(Robot episode records)
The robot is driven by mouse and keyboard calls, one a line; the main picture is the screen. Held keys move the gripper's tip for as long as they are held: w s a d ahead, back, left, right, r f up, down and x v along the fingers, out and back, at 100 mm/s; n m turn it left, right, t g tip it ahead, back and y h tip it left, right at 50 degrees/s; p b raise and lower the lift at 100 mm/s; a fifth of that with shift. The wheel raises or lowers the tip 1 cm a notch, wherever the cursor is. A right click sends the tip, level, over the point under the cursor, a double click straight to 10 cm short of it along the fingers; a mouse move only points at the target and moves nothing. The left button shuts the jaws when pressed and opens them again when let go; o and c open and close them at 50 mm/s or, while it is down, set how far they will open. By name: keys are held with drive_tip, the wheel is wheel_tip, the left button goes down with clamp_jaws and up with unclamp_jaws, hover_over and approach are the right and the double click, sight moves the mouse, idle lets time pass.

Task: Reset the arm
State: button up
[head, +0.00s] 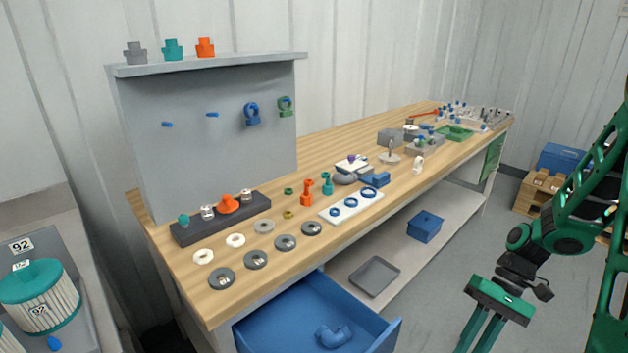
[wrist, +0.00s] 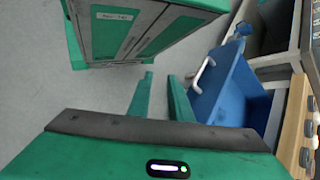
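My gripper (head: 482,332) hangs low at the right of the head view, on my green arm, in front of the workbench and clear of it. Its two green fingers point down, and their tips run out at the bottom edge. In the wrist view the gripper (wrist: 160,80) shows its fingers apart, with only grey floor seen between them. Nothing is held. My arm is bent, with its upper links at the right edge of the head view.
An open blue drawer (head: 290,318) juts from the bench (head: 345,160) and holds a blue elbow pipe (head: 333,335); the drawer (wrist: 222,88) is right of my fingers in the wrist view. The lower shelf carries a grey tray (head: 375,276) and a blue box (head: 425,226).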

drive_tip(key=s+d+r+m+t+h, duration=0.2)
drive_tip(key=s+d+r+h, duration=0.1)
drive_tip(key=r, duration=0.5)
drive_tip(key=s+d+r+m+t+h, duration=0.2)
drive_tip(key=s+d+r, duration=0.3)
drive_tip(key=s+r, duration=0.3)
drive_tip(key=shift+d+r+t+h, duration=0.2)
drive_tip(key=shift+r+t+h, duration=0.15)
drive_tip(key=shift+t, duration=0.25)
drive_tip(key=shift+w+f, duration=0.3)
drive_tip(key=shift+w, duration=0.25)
---
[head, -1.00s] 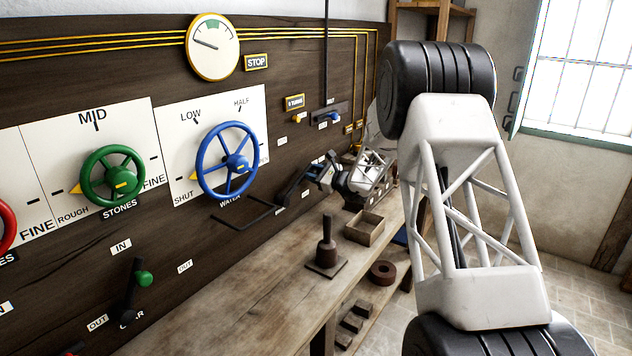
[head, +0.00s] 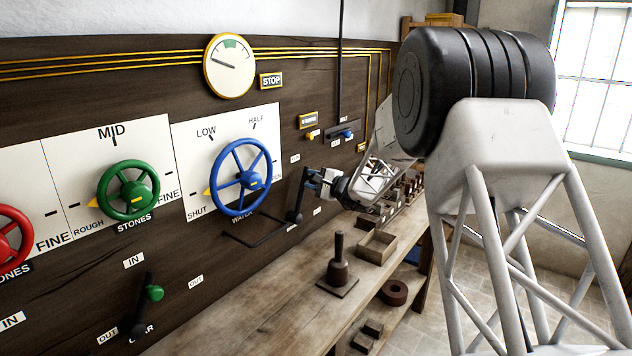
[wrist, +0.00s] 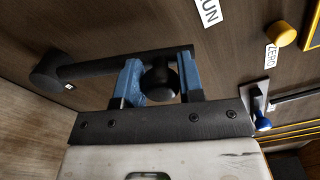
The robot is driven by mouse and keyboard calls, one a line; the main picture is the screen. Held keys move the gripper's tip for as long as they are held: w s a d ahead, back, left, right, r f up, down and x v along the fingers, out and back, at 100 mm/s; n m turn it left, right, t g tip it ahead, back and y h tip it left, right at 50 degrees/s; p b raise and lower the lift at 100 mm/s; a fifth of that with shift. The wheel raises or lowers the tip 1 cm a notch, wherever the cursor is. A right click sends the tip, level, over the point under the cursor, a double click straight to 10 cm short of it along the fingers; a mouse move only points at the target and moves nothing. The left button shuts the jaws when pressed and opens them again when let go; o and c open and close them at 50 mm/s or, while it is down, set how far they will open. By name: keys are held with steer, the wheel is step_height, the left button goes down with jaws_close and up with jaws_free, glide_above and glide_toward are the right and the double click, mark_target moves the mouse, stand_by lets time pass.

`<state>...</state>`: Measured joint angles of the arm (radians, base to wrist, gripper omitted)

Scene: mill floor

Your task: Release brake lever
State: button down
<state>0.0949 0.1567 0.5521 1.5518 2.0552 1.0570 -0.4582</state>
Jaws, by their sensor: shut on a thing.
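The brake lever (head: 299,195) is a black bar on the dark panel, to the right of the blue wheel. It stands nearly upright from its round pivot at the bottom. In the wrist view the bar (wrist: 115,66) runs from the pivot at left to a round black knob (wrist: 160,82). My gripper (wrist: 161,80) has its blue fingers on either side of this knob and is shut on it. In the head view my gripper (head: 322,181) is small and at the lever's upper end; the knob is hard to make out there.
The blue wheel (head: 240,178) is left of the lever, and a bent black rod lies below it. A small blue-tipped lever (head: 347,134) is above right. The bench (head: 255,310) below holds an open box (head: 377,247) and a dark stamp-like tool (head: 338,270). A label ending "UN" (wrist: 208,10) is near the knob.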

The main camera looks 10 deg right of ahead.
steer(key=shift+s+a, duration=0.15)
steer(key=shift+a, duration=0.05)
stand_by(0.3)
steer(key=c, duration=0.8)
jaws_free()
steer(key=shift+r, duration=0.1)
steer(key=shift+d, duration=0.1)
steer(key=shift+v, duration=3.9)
* * *
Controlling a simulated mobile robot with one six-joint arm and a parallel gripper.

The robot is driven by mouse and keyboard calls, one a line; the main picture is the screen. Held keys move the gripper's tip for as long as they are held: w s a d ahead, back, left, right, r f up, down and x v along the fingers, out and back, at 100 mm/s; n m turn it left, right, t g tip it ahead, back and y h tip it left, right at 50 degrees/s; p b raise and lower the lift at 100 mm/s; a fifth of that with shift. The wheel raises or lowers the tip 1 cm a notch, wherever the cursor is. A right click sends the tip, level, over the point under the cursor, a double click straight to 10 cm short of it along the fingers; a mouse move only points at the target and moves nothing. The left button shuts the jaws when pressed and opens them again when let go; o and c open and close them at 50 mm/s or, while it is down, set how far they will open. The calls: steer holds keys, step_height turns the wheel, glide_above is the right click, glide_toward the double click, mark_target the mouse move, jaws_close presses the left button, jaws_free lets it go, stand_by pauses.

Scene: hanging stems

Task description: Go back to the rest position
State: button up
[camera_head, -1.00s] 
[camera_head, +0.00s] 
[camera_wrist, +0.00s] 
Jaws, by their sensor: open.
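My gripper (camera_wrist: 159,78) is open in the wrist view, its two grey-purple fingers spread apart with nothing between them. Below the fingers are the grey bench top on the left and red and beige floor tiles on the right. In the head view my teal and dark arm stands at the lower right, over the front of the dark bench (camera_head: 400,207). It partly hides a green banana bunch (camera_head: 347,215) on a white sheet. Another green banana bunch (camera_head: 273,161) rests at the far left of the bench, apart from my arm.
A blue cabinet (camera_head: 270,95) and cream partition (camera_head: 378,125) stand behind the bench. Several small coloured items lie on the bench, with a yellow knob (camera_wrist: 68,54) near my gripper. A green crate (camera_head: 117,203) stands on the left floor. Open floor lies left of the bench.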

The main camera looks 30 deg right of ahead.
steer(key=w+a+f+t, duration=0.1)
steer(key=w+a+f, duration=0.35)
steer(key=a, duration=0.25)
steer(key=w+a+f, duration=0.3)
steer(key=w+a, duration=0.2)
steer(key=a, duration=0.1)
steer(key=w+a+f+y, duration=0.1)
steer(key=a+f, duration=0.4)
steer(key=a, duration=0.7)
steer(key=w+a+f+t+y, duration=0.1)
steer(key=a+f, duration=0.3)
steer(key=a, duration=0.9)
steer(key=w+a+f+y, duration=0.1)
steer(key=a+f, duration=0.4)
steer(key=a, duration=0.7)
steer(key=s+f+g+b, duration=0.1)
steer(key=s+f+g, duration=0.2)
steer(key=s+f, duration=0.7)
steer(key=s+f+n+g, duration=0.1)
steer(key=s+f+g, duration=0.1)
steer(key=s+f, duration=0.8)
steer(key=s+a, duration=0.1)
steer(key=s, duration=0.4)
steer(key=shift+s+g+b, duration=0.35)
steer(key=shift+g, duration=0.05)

[The task]
Print exactly the lines from the one containing "[camera_head, -1.00s]" to the one containing "[camera_wrist, +0.00s]", both included, and nothing else.

[Solution to this task]
[camera_head, -1.00s] 
[camera_head, +0.00s] 
[camera_wrist, +0.00s] 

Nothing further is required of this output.